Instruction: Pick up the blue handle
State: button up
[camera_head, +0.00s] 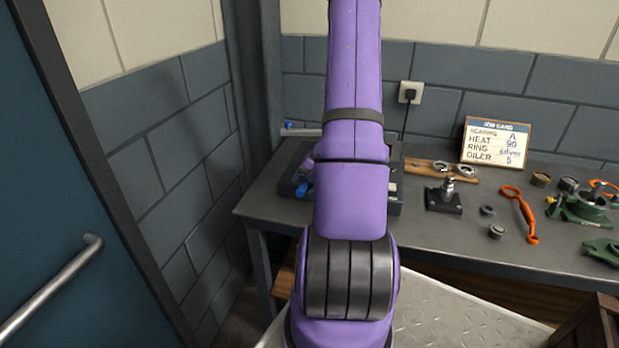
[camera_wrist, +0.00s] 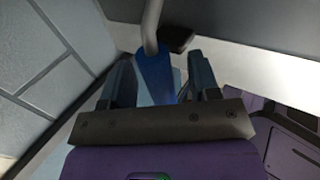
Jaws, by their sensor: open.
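In the wrist view, a blue handle (camera_wrist: 154,74) on a grey metal rod sits between the two fingers of my gripper (camera_wrist: 161,80). The fingers are apart on either side of the handle, with no clear grip on it. In the head view, a blue part (camera_head: 302,189) shows at the left of my arm, beside a dark machine (camera_head: 290,172) on the bench. A second small blue end (camera_head: 288,125) shows on a grey bar behind it. I cannot tell which of the two is the handle in the wrist view. My arm hides the gripper and much of the machine.
The grey bench (camera_head: 262,202) runs along the wall. To the right stand a job card (camera_head: 495,143), a black stand (camera_head: 444,196), an orange tool (camera_head: 521,212) and green casing parts (camera_head: 585,207). A blue door (camera_head: 60,200) is at the left.

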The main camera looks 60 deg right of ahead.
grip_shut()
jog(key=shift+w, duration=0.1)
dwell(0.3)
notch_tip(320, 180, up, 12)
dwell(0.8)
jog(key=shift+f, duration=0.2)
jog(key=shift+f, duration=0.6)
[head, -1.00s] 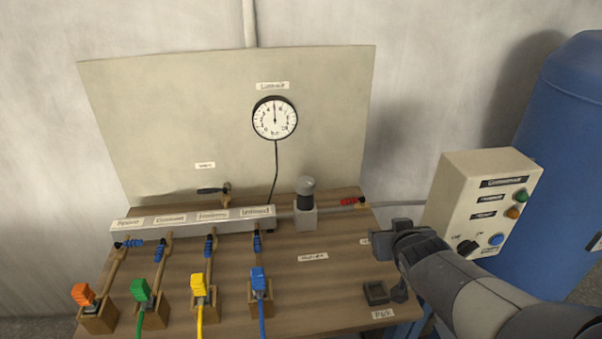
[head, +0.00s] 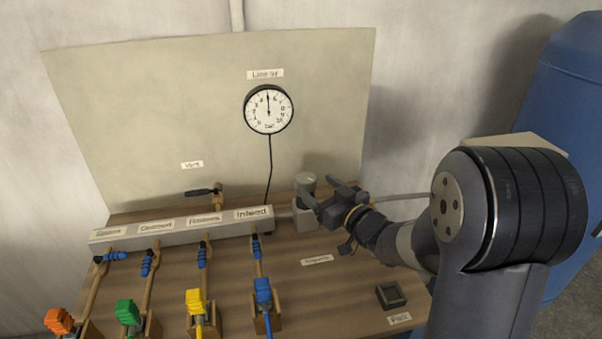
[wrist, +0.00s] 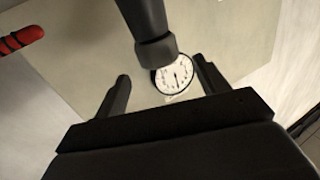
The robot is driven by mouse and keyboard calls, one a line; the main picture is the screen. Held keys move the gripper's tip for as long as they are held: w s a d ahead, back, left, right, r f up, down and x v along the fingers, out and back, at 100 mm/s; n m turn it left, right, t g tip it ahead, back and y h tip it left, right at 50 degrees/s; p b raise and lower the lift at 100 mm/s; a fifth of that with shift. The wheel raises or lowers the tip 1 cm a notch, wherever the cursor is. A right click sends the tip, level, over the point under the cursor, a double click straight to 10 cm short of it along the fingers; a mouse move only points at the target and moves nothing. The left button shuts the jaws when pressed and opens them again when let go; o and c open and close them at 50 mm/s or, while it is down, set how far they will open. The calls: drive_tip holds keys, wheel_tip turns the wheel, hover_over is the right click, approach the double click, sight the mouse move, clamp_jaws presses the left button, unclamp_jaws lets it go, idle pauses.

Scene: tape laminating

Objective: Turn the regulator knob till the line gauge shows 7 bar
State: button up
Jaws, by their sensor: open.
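The regulator knob (head: 305,183) is the grey top of the unit at the right end of the manifold. In the wrist view the dark knob (wrist: 155,50) reaches in from the top, between the two fingers but apart from them. My gripper (head: 322,200) is open beside the knob, on its right in the head view; the wrist view shows its fingers (wrist: 160,90) spread wide. The line gauge (head: 268,109) is a round white dial on the back panel, its needle pointing nearly straight up; it also shows in the wrist view (wrist: 172,77). Its exact reading is too small to tell.
The manifold (head: 180,228) lies left of the regulator, with orange, green, yellow and blue connectors (head: 263,291) in front. A small dark tray (head: 390,295) sits at the front right. A red-handled valve (wrist: 20,40) shows at the wrist view's left. The back panel (head: 130,110) stands behind.

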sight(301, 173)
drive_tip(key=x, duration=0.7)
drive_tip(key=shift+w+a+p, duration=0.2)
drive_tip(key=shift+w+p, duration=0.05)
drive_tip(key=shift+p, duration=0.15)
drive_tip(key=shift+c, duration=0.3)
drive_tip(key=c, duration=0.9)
------------------------------------------------------------
* _GOAL OF THE EXERCISE_
Every record must be copied exactly, with the pictures left out.

* _RESULT OF THIS TASK_
Instruction: Pick up the blue handle
State: button up
[camera_head, +0.00s] 
[camera_wrist, +0.00s] 
Jaws, by their sensor: open.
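In the wrist view, a blue handle (camera_wrist: 154,74) on a grey metal rod sits between the two fingers of my gripper (camera_wrist: 161,80). The fingers are apart on either side of the handle, with no clear grip on it. In the head view, a blue part (camera_head: 302,189) shows at the left of my arm, beside a dark machine (camera_head: 290,172) on the bench. A second small blue end (camera_head: 288,125) shows on a grey bar behind it. I cannot tell which of the two is the handle in the wrist view. My arm hides the gripper and much of the machine.
The grey bench (camera_head: 262,202) runs along the wall. To the right stand a job card (camera_head: 495,143), a black stand (camera_head: 444,196), an orange tool (camera_head: 521,212) and green casing parts (camera_head: 585,207). A blue door (camera_head: 60,200) is at the left.

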The main camera looks 60 deg right of ahead.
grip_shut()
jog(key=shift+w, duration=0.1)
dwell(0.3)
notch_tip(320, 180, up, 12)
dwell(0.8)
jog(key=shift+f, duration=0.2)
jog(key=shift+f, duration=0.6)
[head, -1.00s] 
[head, +0.00s] 
[wrist, +0.00s] 
The robot is driven by mouse and keyboard calls, one a line; the main picture is the screen. Held keys move the gripper's tip for as long as they are held: w s a d ahead, back, left, right, r f up, down and x v along the fingers, out and back, at 100 mm/s; n m turn it left, right, t g tip it ahead, back and y h tip it left, right at 50 degrees/s; p b raise and lower the lift at 100 mm/s; a fifth of that with shift. The wheel raises or lowers the tip 1 cm a notch, wherever the cursor is. A right click sends the tip, level, over the point under the cursor, a double click straight to 10 cm short of it along the fingers; a mouse move only points at the target and moves nothing. The left button shuts the jaws when pressed and opens them again when let go; o and c open and close them at 50 mm/s or, while it is down, set how far they will open. The calls: drive_tip holds keys, wheel_tip turns the wheel, hover_over is the right click, approach the double click, sight the mouse move, clamp_jaws presses the left button, unclamp_jaws lets it go, idle pauses.

Scene: tape laminating

Objective: Turn the regulator knob till the line gauge shows 7 bar
State: button up
Jaws, by their sensor: open.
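The regulator knob (head: 305,183) is the grey top of the unit at the right end of the manifold. In the wrist view the dark knob (wrist: 155,50) reaches in from the top, between the two fingers but apart from them. My gripper (head: 322,200) is open beside the knob, on its right in the head view; the wrist view shows its fingers (wrist: 160,90) spread wide. The line gauge (head: 268,109) is a round white dial on the back panel, its needle pointing nearly straight up; it also shows in the wrist view (wrist: 172,77). Its exact reading is too small to tell.
The manifold (head: 180,228) lies left of the regulator, with orange, green, yellow and blue connectors (head: 263,291) in front. A small dark tray (head: 390,295) sits at the front right. A red-handled valve (wrist: 20,40) shows at the wrist view's left. The back panel (head: 130,110) stands behind.

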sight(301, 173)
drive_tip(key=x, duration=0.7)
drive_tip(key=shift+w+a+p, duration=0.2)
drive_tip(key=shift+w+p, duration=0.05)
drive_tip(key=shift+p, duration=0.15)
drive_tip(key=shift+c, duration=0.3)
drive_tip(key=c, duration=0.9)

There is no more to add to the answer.